[Start of Data excerpts]

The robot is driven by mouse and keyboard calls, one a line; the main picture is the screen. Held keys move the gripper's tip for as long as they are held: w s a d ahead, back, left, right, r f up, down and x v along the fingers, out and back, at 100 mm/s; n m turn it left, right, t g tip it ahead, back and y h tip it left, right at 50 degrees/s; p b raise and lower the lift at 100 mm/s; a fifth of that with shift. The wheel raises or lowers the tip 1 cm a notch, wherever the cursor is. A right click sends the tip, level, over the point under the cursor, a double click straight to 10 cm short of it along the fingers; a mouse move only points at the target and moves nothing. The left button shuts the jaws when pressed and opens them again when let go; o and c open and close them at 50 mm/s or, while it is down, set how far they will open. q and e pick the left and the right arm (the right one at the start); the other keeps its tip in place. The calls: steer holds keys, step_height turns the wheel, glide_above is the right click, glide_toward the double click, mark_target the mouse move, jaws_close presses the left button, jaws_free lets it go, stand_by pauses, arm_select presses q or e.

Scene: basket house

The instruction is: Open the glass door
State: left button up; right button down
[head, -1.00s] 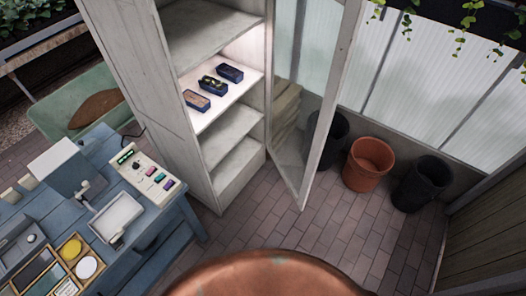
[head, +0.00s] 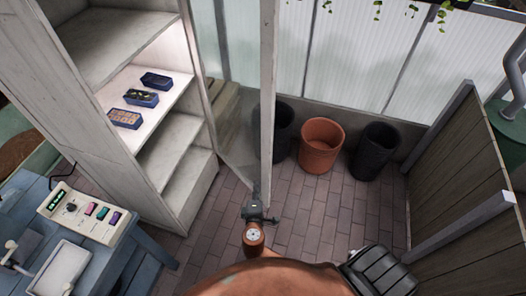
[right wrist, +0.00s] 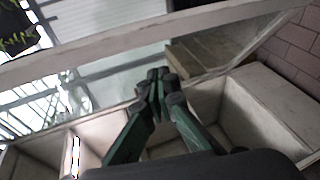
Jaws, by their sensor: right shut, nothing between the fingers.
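The glass door (head: 268,90) stands swung out from the white cabinet (head: 180,195), whose shelves are exposed. Its outer frame edge shows nearly end-on. My right gripper (head: 257,188) is by the lower part of this edge in the head view, its fingers pointing away from me. In the right wrist view my right gripper (right wrist: 158,78) has its dark green fingers together and empty. The door's pale frame (right wrist: 140,45) crosses above the fingertips, with cabinet shelves behind. I cannot tell whether the fingers touch the door. My left gripper is not in view.
A black pot (head: 284,130), an orange pot (head: 321,145) and another black pot (head: 374,151) stand beyond the door. A blue workbench (head: 145,255) is at the lower left. A wooden partition (head: 455,165) is on the right. Brick floor (head: 325,215) lies clear between.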

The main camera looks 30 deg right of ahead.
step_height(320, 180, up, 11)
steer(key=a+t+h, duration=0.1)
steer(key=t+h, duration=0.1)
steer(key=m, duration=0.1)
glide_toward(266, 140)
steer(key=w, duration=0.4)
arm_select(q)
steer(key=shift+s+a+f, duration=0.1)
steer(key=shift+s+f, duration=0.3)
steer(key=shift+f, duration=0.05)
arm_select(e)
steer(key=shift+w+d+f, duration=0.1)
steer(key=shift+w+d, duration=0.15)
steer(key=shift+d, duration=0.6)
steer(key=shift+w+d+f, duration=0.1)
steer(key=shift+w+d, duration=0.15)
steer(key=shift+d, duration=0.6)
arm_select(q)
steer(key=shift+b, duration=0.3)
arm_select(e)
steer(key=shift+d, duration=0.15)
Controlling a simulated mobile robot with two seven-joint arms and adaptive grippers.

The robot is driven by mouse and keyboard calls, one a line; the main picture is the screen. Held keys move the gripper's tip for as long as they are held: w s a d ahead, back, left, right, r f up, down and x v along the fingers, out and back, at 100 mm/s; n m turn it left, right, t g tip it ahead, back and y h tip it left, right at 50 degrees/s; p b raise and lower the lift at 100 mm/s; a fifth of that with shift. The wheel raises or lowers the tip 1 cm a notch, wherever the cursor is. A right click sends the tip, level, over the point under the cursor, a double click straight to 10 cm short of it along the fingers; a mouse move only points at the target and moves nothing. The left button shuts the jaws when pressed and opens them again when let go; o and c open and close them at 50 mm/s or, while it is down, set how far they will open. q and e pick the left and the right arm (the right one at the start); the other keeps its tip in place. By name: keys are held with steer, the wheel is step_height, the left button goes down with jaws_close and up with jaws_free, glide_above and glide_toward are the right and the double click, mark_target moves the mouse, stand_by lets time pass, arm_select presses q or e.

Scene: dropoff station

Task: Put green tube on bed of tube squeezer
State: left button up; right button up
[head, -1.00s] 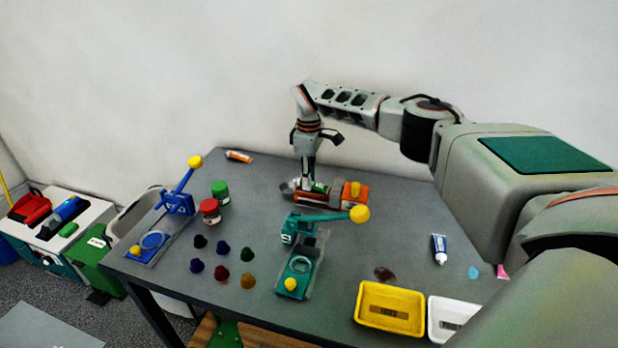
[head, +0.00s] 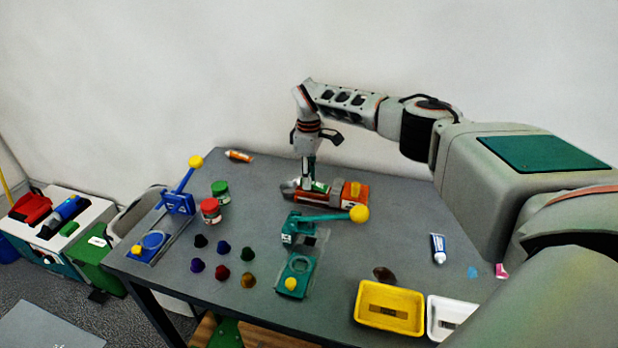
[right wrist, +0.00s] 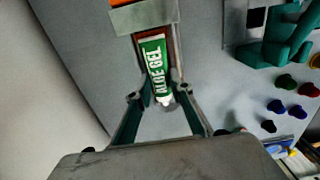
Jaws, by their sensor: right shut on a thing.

[End of Data excerpts]

■ Aim
Reproduce the records, all of them, word for word; omit the pictures.

■ Solution to the problem
The robot is driven by mouse and keyboard calls, one a line; the main picture is the screen. Held keys move the gripper's tip for as long as they are held: w s a d ahead, back, left, right, r f up, down and x v along the fingers, out and back, at 100 mm/s; n m turn it left, right, t g tip it ahead, back and y h tip it left, right at 50 degrees/s; p b raise and lower the lift at 100 mm/s; a fifth of that with shift. The wheel raises or lowers the tip 1 cm a notch, wherever the cursor is. A right click sends the tip, level, over the point under the cursor, a double click straight to 10 cm short of it along the fingers; a mouse move only points at the target and moves nothing. The left button shuts the jaws when pressed and opens them again when let go; o and c open and close them at 50 mm/s or, while it is down, set how far they will open. q and e pick the left and the right arm (the right one at the start); the other keeps its tip in place. The calls: steer holds keys, step_height turns the wheel, glide_above is the right click, glide_toward the double click, mark_target the mouse move, jaws_close presses the left button, jaws_free lets it go, stand_by pauses, arm_select presses q or e.

Scene: basket house

The instruction is: Open the glass door
State: left button up; right button down
[head, -1.00s] 
[head, +0.00s] 
[right wrist, +0.00s] 
Jaws, by their sensor: right shut, nothing between the fingers.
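The glass door (head: 268,90) stands swung out from the white cabinet (head: 180,195), whose shelves are exposed. Its outer frame edge shows nearly end-on. My right gripper (head: 257,188) is by the lower part of this edge in the head view, its fingers pointing away from me. In the right wrist view my right gripper (right wrist: 158,78) has its dark green fingers together and empty. The door's pale frame (right wrist: 140,45) crosses above the fingertips, with cabinet shelves behind. I cannot tell whether the fingers touch the door. My left gripper is not in view.
A black pot (head: 284,130), an orange pot (head: 321,145) and another black pot (head: 374,151) stand beyond the door. A blue workbench (head: 145,255) is at the lower left. A wooden partition (head: 455,165) is on the right. Brick floor (head: 325,215) lies clear between.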

The main camera looks 30 deg right of ahead.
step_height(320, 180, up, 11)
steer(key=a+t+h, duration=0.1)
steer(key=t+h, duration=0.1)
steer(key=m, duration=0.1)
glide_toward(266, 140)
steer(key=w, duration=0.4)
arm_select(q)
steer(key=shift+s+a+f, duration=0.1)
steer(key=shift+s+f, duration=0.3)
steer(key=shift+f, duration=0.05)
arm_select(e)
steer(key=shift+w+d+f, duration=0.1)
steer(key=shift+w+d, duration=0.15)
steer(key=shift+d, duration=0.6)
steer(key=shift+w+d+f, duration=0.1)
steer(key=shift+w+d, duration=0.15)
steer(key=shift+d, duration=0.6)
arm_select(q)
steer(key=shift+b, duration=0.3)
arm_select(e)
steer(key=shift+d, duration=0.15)
Controlling a simulated mobile robot with two seven-joint arms and adaptive grippers.

The robot is driven by mouse and keyboard calls, one a line; the main picture is the screen. Held keys move the gripper's tip for as long as they are held: w s a d ahead, back, left, right, r f up, down and x v along the fingers, out and back, at 100 mm/s; n m turn it left, right, t g tip it ahead, back and y h tip it left, right at 50 degrees/s; p b raise and lower the lift at 100 mm/s; a fifth of that with shift. The wheel raises or lowers the tip 1 cm a notch, wherever the cursor is. A right click sends the tip, level, over the point under the cursor, a double click straight to 10 cm short of it along the fingers; a mouse move only points at the target and moves nothing. The left button shuts the jaws when pressed and opens them again when let go; o and c open and close them at 50 mm/s or, while it is down, set how far they will open. q and e pick the left and the right arm (the right one at the start); the other keeps its tip in place. By name: keys are held with steer, the wheel is step_height, the left button goes down with jaws_close and up with jaws_free, glide_above and glide_toward are the right and the double click, mark_target moves the mouse, stand_by lets time pass, arm_select presses q or e.

Scene: dropoff station

Task: Put green tube on bed of tube squeezer
State: left button up; right button up
[head, -1.00s] 
[head, +0.00s] 
[right wrist, +0.00s] 
Jaws, by their sensor: right shut on a thing.

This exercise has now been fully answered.